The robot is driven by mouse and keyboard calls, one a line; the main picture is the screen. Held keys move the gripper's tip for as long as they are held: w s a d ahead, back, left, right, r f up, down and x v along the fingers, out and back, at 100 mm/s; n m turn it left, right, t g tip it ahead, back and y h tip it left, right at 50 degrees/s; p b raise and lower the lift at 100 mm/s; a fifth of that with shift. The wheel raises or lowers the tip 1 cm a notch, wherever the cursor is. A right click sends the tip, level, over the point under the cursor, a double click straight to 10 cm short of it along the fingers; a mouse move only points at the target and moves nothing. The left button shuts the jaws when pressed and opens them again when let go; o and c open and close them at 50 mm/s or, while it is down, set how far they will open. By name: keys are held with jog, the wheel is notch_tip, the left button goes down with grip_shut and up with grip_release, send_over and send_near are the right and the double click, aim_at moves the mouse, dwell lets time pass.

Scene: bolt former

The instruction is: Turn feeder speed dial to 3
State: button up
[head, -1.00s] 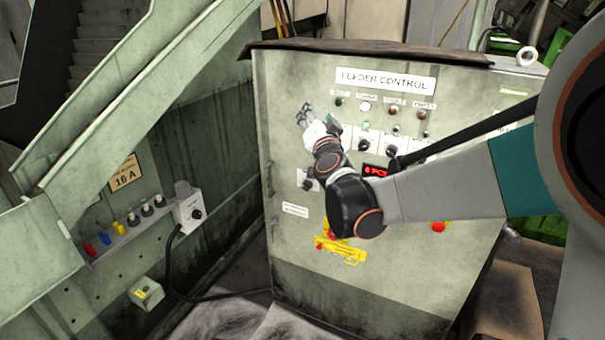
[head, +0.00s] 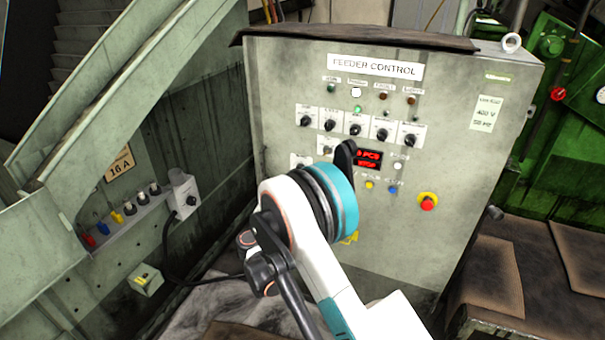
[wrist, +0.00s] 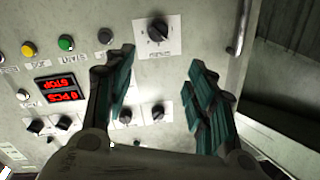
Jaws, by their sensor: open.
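The feeder control cabinet (head: 285,80) stands in front of me with a row of black dials (head: 355,129) on white plates, and further dials (head: 326,149) below. Their labels are too small to read, so I cannot tell which is the feeder speed dial. In the wrist view, which shows the panel upside down, my gripper (wrist: 160,62) is open and empty. A larger black dial (wrist: 158,32) on a white plate lies just beyond the fingertips, apart from them. Two smaller dials (wrist: 158,115) show between the fingers.
A red display (head: 368,160) sits below the dial row, with buttons and a red emergency stop (head: 428,201) to its lower right. A metal handle (wrist: 238,30) is near the panel edge in the wrist view. A socket box (head: 184,195) is on the left wall.

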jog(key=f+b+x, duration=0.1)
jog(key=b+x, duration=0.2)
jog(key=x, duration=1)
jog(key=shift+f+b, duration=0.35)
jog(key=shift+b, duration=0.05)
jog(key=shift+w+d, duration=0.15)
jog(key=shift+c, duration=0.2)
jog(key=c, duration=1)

######

▸ WORK REQUIRED
Return the material exactly as given, apart from the pictures.

▸ THE RESULT
The robot is driven by mouse and keyboard calls, one a line; the main picture is the screen. Held keys move the gripper's tip for as long as they are held: w s a d ahead, back, left, right, r f up, down and x v along the fingers, out and back, at 100 mm/s; n m turn it left, right, t g tip it ahead, back and y h tip it left, right at 50 degrees/s; p b raise and lower the lift at 100 mm/s; a fifth of that with shift. The wheel raises or lowers the tip 1 cm a notch, wherever the cursor is. A right click sends the tip, level, over the point under the cursor, a double click straight to 10 cm short of it along the fingers; a mouse move only points at the target and moves nothing. The left button shuts the jaws when pressed and opens them again when let go; o and c open and close them at 50 mm/s or, while it is down, set how far they will open. By name: keys are held with jog, the wheel is notch_tip, the left button goes down with grip_shut and up with grip_release, send_over and send_near are the right and the double click, aim_at moves the mouse, dwell lets time pass.

Scene: bolt former

The instruction is: Turn feeder speed dial to 3
State: button up
[head, -1.00s] 
[head, +0.00s] 
[wrist, +0.00s] 
Jaws, by their sensor: open.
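The feeder control cabinet (head: 285,80) stands in front of me with a row of black dials (head: 355,129) on white plates, and further dials (head: 326,149) below. Their labels are too small to read, so I cannot tell which is the feeder speed dial. In the wrist view, which shows the panel upside down, my gripper (wrist: 160,62) is open and empty. A larger black dial (wrist: 158,32) on a white plate lies just beyond the fingertips, apart from them. Two smaller dials (wrist: 158,115) show between the fingers.
A red display (head: 368,160) sits below the dial row, with buttons and a red emergency stop (head: 428,201) to its lower right. A metal handle (wrist: 238,30) is near the panel edge in the wrist view. A socket box (head: 184,195) is on the left wall.

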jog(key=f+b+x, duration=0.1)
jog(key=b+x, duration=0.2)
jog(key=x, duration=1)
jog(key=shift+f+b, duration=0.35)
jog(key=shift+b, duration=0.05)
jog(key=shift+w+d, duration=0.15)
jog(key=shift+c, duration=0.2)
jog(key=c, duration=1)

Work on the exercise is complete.